Carla Arocha & Stéphane Schraenen, 2023
Window on Infinity - Room Madonna 2.17
Voor Jef Verheyen is de schilderkunst als een “liturgie”. Een viering van kleur. Hij is geïnteresseerd in de symboliek van kleuren, de emoties die ze opwekken en de wisselwerking tussen kleur en betekenis. In zijn atelier hing een reproductie van de Madonna van Jean Fouquet. Hier hangt Verheyens diptiek Lux est Lex naast het 15de-eeuwse meesterwerk dat oorspronkelijk ook deel was van een tweeluik. Beide kunstenaars spelen met het contrast tussen blauw en rood, koud en warm. De cherubijnen en serafijnen worden kleurvlakken. Verheyens diptiek brengt een eerbetoon aan een schilderij dat omwille van zijn moderne karakter surreëel aandoet. Het had evengoed vandaag geschilderd kunnen zijn.

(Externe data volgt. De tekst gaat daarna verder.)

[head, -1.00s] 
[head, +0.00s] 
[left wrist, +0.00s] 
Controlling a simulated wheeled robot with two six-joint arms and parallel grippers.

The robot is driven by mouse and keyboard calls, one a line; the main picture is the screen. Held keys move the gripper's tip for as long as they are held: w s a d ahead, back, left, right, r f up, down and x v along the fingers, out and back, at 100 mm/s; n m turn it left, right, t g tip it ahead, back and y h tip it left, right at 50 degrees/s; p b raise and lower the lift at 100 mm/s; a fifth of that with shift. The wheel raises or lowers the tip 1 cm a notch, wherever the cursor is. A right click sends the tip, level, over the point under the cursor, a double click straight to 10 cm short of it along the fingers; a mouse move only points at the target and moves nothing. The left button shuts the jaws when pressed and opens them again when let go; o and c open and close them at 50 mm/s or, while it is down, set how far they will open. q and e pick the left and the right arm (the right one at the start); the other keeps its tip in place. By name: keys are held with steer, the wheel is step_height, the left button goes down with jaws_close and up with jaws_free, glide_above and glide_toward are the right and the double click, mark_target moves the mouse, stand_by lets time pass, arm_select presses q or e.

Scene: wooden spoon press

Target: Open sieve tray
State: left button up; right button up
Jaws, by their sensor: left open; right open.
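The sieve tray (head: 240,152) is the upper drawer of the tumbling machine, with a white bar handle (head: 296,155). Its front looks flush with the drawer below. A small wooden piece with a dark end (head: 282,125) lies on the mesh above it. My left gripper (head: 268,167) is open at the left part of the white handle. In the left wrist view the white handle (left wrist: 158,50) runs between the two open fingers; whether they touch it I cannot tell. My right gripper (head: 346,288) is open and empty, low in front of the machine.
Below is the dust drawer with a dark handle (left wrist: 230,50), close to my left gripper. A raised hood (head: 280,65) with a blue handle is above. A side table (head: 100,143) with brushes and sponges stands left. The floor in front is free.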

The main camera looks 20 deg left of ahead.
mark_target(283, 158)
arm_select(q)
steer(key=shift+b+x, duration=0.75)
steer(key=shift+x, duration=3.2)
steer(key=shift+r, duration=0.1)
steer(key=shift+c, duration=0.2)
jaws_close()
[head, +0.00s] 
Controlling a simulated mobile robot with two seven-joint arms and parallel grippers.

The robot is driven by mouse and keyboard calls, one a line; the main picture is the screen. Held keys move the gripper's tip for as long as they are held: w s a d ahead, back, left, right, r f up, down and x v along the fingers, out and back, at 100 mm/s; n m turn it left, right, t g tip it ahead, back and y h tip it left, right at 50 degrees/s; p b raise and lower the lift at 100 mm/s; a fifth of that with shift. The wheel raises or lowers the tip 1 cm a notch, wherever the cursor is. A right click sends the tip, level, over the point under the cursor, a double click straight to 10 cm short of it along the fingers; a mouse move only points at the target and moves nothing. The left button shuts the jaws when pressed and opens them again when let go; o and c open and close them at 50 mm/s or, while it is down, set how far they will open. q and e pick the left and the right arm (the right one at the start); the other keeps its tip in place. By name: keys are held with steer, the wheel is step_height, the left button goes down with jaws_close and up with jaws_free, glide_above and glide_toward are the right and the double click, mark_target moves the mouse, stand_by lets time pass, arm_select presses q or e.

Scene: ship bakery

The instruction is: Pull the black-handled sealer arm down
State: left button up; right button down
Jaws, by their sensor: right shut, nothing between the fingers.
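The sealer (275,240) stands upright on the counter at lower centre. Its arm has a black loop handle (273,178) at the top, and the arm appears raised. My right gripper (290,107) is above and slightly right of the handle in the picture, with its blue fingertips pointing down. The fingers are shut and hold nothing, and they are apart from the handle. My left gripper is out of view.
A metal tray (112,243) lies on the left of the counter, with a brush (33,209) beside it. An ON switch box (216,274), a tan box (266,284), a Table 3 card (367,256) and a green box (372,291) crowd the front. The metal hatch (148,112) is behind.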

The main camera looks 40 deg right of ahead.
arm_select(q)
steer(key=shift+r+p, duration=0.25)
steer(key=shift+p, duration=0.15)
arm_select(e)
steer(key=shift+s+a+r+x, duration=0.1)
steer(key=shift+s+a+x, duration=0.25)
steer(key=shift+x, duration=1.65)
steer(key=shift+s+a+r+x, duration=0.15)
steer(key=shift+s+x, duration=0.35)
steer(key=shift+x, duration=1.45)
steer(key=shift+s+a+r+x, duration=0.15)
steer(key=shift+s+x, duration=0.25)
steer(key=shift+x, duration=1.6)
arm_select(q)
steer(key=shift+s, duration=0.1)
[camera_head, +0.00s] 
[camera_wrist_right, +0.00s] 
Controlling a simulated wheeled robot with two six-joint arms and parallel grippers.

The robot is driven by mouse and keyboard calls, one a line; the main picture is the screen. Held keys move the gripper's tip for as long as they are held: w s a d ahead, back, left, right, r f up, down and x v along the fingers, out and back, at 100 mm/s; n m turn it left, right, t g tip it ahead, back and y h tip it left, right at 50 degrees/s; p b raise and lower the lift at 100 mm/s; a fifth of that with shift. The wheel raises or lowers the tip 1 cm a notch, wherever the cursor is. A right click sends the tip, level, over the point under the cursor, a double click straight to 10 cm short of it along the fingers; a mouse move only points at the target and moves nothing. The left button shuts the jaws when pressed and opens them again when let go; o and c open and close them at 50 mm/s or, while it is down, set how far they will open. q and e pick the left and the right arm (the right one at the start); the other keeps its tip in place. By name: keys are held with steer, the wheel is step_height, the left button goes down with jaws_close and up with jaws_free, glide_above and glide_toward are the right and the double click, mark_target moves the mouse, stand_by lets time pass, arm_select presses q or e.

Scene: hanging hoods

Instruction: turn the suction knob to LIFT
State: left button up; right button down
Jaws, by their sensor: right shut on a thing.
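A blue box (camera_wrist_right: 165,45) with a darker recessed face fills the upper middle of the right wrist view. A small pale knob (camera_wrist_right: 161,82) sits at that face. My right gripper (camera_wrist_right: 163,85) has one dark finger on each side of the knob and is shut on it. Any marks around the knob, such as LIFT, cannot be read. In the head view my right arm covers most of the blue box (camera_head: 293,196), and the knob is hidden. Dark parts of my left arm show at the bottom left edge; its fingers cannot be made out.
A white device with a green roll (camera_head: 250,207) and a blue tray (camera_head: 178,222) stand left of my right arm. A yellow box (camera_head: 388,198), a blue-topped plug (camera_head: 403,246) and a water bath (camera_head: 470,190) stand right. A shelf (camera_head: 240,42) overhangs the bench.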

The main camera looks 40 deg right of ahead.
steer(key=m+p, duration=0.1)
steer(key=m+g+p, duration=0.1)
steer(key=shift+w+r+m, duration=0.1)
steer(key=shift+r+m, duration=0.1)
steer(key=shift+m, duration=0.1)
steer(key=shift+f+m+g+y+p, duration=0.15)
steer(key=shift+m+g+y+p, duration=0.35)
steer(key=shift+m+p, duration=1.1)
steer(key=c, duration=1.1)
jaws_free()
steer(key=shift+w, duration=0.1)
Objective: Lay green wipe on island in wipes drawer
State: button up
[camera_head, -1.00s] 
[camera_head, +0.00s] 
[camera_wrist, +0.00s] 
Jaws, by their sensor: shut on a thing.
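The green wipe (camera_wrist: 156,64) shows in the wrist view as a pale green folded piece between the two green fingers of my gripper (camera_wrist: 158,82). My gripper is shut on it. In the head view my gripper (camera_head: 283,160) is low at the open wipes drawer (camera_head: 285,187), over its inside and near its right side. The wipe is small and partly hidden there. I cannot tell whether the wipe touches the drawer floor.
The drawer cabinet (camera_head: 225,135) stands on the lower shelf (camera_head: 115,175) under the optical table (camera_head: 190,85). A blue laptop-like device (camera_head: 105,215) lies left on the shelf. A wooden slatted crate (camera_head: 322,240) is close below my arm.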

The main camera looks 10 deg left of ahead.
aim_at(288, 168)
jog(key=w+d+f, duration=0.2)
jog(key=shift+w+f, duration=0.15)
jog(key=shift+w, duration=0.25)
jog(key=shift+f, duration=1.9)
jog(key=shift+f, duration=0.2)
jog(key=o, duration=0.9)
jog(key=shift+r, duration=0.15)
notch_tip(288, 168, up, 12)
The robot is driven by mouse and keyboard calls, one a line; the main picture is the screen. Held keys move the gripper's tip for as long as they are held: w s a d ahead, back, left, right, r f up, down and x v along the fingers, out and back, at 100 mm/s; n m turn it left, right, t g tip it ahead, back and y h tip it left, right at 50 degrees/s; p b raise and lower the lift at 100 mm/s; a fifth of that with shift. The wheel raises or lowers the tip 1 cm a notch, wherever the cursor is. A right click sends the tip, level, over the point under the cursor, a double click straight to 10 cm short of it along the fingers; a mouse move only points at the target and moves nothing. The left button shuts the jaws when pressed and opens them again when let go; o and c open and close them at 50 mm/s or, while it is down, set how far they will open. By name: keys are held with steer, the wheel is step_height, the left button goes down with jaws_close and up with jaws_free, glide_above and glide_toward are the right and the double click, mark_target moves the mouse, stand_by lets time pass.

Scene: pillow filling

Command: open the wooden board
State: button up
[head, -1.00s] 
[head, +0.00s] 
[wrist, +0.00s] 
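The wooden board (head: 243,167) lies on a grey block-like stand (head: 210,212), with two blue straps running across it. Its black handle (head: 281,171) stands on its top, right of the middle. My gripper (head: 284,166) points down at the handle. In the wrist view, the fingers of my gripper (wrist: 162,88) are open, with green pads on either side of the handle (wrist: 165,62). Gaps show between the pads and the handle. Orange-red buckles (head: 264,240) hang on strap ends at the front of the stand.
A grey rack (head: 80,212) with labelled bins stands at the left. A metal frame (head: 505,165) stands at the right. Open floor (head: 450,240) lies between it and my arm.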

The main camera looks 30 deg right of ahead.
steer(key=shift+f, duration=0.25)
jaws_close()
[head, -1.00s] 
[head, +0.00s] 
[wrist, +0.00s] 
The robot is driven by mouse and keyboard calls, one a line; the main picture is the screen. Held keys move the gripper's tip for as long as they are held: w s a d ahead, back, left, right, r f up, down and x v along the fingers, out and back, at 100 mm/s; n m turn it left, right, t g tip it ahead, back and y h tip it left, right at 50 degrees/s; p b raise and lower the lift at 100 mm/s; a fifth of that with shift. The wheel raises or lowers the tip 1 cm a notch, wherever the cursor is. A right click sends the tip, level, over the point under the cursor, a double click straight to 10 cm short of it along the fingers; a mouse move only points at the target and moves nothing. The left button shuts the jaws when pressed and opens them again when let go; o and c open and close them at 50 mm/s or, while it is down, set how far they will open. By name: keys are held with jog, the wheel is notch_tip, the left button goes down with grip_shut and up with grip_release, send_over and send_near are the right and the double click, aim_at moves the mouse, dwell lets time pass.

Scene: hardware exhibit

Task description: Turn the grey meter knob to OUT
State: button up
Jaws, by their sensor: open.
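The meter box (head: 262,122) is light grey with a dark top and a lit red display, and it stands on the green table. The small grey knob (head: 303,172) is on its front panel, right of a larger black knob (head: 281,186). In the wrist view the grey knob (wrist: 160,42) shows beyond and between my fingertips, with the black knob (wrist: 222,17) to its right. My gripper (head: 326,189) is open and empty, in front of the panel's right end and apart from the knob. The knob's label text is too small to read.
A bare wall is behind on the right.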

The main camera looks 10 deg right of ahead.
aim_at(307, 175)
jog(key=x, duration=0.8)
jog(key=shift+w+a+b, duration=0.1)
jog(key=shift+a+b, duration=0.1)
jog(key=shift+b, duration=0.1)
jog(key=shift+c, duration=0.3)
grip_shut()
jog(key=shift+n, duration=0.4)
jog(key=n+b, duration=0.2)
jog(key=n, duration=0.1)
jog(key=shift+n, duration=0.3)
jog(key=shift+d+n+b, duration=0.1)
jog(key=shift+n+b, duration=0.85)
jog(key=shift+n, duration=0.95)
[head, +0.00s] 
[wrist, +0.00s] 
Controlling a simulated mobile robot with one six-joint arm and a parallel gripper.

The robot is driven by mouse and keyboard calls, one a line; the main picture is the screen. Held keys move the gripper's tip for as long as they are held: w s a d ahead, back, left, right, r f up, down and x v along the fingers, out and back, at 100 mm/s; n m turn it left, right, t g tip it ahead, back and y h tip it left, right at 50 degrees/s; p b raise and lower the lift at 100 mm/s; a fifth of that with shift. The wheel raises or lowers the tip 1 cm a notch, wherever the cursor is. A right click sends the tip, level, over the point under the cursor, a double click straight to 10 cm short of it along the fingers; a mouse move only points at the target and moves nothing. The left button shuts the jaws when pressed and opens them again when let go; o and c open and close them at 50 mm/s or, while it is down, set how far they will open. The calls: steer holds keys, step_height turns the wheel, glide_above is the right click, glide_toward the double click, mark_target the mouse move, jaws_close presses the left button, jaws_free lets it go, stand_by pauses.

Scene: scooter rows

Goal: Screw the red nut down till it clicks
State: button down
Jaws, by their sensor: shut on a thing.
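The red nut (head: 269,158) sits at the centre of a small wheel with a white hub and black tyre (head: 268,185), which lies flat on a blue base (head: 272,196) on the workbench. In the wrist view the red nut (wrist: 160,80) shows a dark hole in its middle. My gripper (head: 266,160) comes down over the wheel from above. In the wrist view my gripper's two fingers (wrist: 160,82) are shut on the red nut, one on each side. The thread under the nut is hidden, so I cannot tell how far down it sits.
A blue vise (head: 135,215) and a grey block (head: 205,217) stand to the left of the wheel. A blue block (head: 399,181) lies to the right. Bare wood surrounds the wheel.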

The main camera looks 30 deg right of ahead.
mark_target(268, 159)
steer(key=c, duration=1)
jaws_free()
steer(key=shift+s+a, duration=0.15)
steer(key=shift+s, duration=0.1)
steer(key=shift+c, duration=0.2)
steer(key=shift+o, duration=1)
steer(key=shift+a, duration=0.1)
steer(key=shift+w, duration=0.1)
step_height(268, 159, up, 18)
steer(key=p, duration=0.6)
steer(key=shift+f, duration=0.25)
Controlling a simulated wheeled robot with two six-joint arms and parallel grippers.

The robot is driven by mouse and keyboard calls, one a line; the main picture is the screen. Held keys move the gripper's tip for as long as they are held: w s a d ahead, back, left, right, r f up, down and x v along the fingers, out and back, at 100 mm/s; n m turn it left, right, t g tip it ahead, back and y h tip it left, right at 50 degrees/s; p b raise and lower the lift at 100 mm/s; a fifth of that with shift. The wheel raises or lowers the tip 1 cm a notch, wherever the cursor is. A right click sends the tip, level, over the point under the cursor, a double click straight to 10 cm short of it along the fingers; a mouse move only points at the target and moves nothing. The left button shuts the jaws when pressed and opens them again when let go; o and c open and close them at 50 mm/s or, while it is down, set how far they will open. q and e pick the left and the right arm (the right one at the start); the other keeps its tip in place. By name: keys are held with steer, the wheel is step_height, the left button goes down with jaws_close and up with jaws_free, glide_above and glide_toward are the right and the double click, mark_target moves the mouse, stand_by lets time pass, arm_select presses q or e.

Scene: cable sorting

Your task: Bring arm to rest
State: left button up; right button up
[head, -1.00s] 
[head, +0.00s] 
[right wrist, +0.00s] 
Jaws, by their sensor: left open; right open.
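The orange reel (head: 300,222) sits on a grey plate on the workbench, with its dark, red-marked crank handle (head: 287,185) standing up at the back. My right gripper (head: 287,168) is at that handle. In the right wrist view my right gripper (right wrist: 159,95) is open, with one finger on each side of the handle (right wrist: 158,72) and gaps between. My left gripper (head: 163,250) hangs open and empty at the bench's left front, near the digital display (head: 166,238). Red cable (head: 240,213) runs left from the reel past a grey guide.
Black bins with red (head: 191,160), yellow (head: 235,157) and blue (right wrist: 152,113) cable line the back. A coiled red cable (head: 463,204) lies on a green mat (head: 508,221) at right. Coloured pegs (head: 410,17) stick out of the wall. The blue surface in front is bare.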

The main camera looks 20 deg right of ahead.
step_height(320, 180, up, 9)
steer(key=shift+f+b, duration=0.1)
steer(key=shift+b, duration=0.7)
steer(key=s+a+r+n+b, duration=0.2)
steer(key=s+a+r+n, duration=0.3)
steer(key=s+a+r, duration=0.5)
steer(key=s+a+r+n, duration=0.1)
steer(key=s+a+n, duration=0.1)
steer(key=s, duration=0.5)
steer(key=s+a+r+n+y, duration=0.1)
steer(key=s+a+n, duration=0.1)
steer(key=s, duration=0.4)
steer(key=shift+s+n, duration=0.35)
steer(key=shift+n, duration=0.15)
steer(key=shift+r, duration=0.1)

Window on Infinity - Room Profusion 2.11
Fiori Oscuri. Dat betekent ‘donkere bloemen’ in het Italiaans. De titel verraadt dat je naar een bloemstilleven kijkt. Hier geen nauwkeurige weergave van donkerrode rozen, maar louter de idee, de kleur. De renaissancelijst is als een venster. Een venster op een oneindig kleurveld. Bloemen, en bij uitbreiding ons bestaan, zijn vergankelijk. Daarover schreef Verheyen in zijn notities dat “de donkere bloemen zo donker zijn als bloed. Het bloed van donkere bloemen.”